Leave the pictures out and copy exactly the lines from the line containing "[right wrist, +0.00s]" to the line containing "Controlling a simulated", both lines included.

-- -- --

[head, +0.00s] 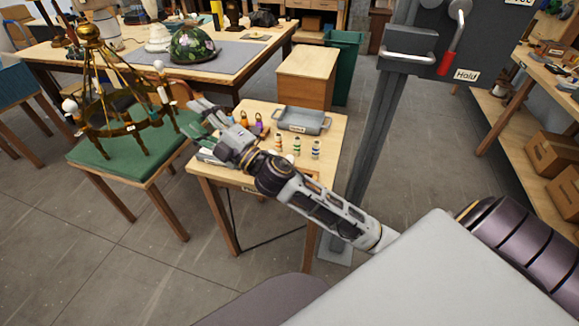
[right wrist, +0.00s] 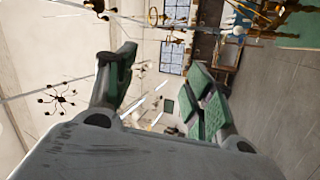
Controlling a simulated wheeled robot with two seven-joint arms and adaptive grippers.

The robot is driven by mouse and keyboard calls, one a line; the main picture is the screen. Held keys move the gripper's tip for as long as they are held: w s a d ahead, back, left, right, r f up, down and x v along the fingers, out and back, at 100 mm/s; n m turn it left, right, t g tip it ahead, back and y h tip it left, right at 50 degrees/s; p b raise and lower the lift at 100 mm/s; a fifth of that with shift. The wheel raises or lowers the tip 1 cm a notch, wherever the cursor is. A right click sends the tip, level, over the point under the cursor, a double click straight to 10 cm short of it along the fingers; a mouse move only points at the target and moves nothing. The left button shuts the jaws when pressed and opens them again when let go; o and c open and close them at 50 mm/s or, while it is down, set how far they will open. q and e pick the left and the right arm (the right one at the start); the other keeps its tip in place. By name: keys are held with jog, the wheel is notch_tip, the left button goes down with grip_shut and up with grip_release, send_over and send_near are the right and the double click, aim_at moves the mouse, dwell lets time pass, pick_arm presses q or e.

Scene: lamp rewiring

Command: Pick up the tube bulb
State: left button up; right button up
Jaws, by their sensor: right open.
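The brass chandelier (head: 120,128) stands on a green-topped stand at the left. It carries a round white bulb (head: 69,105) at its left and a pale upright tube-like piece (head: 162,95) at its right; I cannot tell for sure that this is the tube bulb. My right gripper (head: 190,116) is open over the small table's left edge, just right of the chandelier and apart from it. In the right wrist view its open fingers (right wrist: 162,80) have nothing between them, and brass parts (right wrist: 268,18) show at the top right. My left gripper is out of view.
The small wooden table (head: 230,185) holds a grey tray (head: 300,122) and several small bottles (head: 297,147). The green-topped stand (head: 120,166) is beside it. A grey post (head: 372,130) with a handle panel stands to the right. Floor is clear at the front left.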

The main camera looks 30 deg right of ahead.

-- -- --

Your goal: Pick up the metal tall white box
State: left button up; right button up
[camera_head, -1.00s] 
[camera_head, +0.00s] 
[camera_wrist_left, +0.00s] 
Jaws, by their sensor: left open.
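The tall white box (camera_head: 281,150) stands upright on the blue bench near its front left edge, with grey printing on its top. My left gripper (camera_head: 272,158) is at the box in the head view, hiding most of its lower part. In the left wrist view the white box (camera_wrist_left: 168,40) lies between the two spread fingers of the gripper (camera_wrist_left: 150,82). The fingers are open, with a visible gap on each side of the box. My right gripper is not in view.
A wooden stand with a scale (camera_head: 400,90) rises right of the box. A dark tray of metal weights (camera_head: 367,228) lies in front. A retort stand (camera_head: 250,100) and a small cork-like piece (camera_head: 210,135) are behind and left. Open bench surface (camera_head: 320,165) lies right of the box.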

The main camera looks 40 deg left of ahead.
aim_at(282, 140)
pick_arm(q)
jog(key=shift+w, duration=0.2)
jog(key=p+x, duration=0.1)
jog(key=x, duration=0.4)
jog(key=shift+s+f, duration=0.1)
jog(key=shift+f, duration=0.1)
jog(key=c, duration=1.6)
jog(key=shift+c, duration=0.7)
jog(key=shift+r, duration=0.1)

-- -- --

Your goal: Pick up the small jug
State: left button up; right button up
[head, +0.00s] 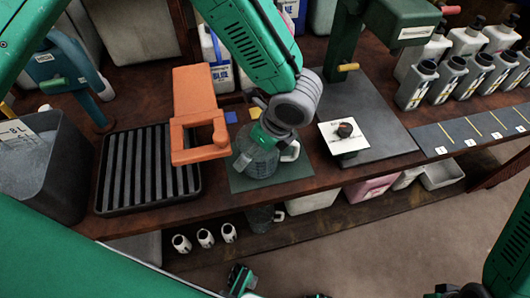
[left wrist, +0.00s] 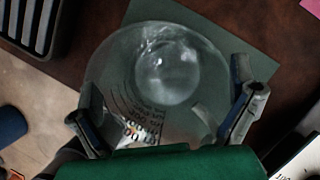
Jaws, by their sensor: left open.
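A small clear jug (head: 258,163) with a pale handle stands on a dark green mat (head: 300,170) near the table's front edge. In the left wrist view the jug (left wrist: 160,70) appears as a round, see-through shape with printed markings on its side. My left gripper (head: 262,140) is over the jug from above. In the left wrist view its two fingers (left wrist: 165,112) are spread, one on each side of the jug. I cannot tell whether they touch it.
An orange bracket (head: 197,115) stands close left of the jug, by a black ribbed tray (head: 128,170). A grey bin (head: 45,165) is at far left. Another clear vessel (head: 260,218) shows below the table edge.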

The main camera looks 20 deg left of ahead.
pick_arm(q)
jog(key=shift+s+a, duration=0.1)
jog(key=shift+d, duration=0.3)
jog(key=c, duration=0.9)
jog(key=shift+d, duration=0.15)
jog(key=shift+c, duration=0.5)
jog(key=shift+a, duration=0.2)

-- -- --

▶ ANSWER TO THE TASK:
[right wrist, +0.00s] 
Controlling a simulated wheeled robot with two seven-joint arms and adaptive grippers.

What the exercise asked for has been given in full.